Q&A: The Modern Role of Public Relations

The practice of public relations has seen dramatic shifts in the last two decades, but do the goals and outcomes remain unchanged? We asked award-winning author, book publisher, speaker & PR pro Jane Tabachnick for her thoughts on the current state of PR.


Most people view traditional PR as sending out a press release. What’s changed?
Today, PR is so much more than press releases. There has been a shift from traditional media outlets such as TV, radio and newspapers to a media landscape that now includes many user-generated and owned media such as YouTube, TikTok, blogs and newsletters.

How would you define modern PR in a nutshell?
Modern PR still focuses on your strategic communication process with your audiences; however, the focus is on digital and includes more owned media. The content you create on your website, blog and social media all form part of your owned media communications. In essence, you have become the media.

What PR tactics should small businesses be using to raise their visibility?
The best is to borrow other peoples’ audiences. Build relationships with local media, bloggers and podcast hosts and let them know how you can add value to their audience. Offer to write a post, be a guest or provide subject matter expertise.

What’s the biggest PR mistake someone can make?
The biggest PR mistake people make is getting press and not sharing or re-promoting it. With the noisy world we live in, along with online algorithms, people don’t see content, even from a major media outlet. Therefore, it’s important to share your press again and again to maximize the value and impact of it.

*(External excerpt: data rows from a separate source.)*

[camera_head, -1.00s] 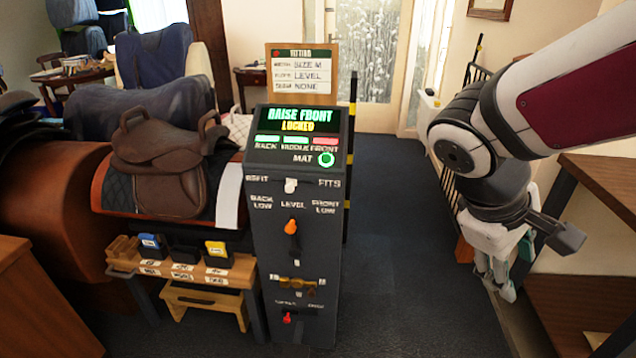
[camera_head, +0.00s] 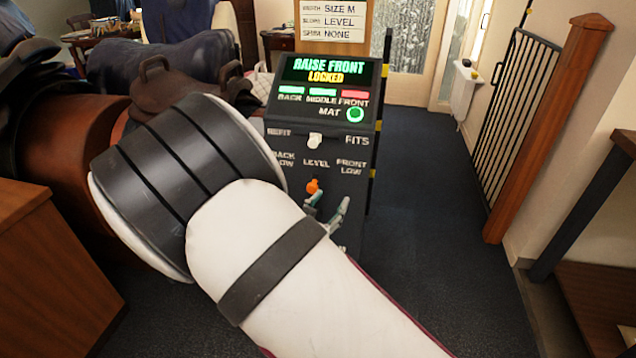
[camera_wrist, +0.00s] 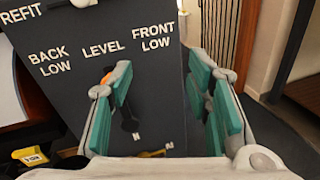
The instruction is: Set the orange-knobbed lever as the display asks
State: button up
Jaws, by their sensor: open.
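The orange-knobbed lever (camera_head: 313,186) stands on the dark panel below the word LEVEL, between BACK LOW and FRONT LOW. My gripper (camera_head: 330,212) is open in front of the panel, close to the lever and mostly to its right. In the wrist view my gripper (camera_wrist: 163,77) has its teal-padded fingers spread wide. The left finger is over the lever area, and only a bit of the orange knob (camera_wrist: 106,78) shows beside it. I cannot tell whether they touch. The display (camera_head: 326,71) reads RAISE FRONT, LOCKED.
BACK and MIDDLE bars are green, FRONT is red, and the MAT ring (camera_head: 355,114) is green. A white knob (camera_head: 315,140) sits between REFIT and FITS. A card (camera_head: 331,20) above reads SIZE M, LEVEL, NONE. My arm hides the panel's lower part. Floor is clear to the right.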

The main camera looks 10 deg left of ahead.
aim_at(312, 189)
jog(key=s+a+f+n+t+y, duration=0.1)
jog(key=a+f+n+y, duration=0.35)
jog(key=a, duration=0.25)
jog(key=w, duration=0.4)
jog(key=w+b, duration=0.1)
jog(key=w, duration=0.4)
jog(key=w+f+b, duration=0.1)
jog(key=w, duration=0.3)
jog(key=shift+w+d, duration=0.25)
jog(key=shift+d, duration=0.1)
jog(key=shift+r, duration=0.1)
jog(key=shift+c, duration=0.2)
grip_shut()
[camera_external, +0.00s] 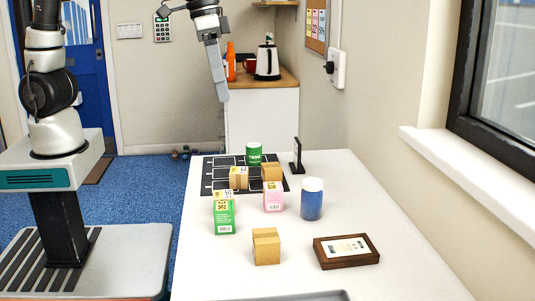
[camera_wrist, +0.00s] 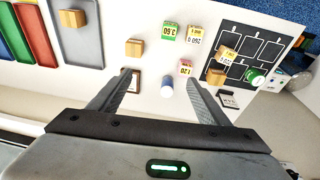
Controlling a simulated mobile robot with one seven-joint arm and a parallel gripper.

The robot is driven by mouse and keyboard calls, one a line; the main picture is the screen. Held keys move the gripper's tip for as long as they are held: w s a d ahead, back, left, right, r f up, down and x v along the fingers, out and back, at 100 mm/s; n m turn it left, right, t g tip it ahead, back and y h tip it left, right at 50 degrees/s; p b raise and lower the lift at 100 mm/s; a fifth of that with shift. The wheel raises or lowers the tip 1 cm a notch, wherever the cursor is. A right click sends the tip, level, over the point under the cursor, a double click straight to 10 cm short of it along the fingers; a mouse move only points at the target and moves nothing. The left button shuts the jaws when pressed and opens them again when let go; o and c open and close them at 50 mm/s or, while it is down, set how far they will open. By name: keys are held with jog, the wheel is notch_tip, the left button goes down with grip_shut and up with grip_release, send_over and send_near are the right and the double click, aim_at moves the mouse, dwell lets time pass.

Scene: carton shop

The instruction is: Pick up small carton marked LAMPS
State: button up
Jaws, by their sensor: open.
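No LAMPS marking is readable in either view, so I cannot tell which carton bears it. A green-sided carton (camera_external: 224,217), a pink carton (camera_external: 273,197) and a plain brown carton (camera_external: 266,246) stand on the white table. Two more brown cartons (camera_external: 239,178) (camera_external: 271,172) stand on the black mat. In the wrist view I see the green-topped carton (camera_wrist: 168,31), a pale carton (camera_wrist: 195,36) and the pink carton (camera_wrist: 185,68). My gripper (camera_external: 221,98) is high above the table's far left, apart from everything. Its fingers are spread and empty in the wrist view (camera_wrist: 160,80).
A blue jar (camera_external: 312,202) with a white lid, a framed plaque (camera_external: 346,251) and a black upright stand (camera_external: 297,157) are obstacles.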

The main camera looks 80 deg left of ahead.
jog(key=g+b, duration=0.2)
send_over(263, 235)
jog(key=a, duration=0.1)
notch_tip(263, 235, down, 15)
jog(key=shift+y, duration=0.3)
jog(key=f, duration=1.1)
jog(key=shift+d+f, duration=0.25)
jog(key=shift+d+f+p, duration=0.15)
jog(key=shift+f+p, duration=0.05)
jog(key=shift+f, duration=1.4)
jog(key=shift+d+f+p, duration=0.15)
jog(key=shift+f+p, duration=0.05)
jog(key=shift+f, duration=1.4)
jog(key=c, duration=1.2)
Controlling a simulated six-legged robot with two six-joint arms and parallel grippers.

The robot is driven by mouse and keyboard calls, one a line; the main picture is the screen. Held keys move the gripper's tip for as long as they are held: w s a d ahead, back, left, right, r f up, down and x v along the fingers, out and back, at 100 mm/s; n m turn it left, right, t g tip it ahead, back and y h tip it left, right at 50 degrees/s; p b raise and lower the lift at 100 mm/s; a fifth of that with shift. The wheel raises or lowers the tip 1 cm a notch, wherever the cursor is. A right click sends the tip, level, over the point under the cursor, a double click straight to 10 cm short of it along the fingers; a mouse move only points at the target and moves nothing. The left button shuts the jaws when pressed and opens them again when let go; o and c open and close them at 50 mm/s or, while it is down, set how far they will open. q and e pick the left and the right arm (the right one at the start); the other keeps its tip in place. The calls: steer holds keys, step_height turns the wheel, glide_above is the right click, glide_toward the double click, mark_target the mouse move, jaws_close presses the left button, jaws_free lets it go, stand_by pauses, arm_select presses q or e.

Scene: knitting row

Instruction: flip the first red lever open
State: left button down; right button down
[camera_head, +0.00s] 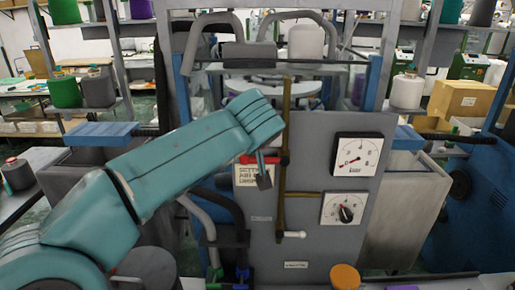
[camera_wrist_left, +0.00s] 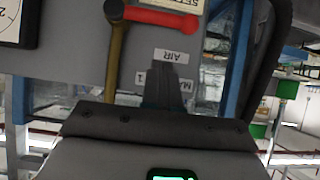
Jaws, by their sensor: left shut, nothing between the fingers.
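The red lever (camera_head: 275,160) sits on a vertical brass pipe (camera_head: 284,125) on the front of the grey machine panel. It points left from the pipe, roughly horizontal and across it. In the left wrist view, which is turned upside down, the red lever (camera_wrist_left: 160,18) runs right from the pipe (camera_wrist_left: 117,60). In the left wrist view the shut fingers (camera_wrist_left: 172,75) are apart from the lever and partly cover a label. My right gripper is not in view.
A paper sign (camera_head: 245,176) is behind the lever. Dark hoses (camera_head: 222,205) run at the panel's left. An orange cap (camera_head: 345,276) stands below.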

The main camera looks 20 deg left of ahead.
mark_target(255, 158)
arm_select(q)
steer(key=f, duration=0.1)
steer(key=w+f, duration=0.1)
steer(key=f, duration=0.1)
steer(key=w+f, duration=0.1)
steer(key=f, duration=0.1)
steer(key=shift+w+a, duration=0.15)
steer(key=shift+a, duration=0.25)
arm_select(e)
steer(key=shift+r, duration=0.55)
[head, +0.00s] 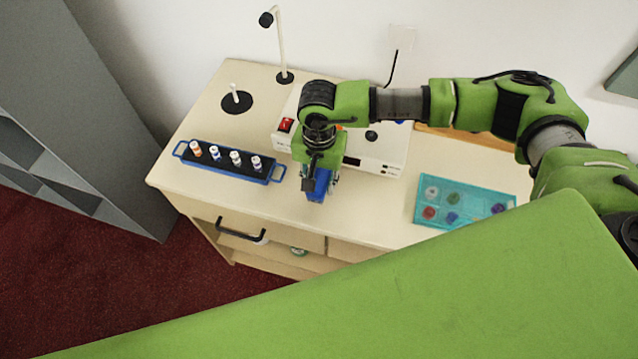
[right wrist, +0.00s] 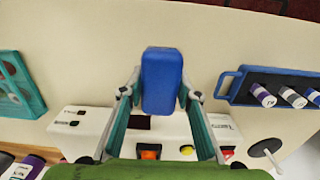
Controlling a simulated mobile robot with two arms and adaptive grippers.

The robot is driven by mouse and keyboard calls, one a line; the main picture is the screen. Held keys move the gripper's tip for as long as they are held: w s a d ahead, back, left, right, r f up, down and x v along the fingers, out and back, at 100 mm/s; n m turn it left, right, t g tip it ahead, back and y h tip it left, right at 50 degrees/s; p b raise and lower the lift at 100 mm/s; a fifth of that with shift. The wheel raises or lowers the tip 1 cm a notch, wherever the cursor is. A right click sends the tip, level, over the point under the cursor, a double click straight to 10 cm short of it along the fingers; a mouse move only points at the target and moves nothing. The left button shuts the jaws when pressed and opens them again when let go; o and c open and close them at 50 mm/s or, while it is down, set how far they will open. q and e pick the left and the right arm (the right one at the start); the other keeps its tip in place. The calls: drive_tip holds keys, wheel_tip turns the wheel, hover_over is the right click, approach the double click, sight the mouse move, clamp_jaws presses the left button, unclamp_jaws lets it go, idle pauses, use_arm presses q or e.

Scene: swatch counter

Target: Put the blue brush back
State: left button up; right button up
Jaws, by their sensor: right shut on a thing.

Make sure to tag the journalist or podcast host to get even more visibility, as well as thank them.

Can any AI tools be put to work for PR?
AI tools can be great as PR assistants. They can be used to suggest subject lines, suggest story ideas – i.e. what to pitch for the month of May. They can write draft press releases. As a caution, the content generated should not be used as is. You need to think of it as a draft and then go in and make it your own, or it will sound flat and obviously AI-generated. Journalists are very savvy and will know the difference, which could harm your relationship with them, so it is not worth the risk.


Many thanks to Jane Tabachnick for sharing her wisdom on PR. Have an idea for a future 5 Questions About… feature? Email and we’ll get it in the queue.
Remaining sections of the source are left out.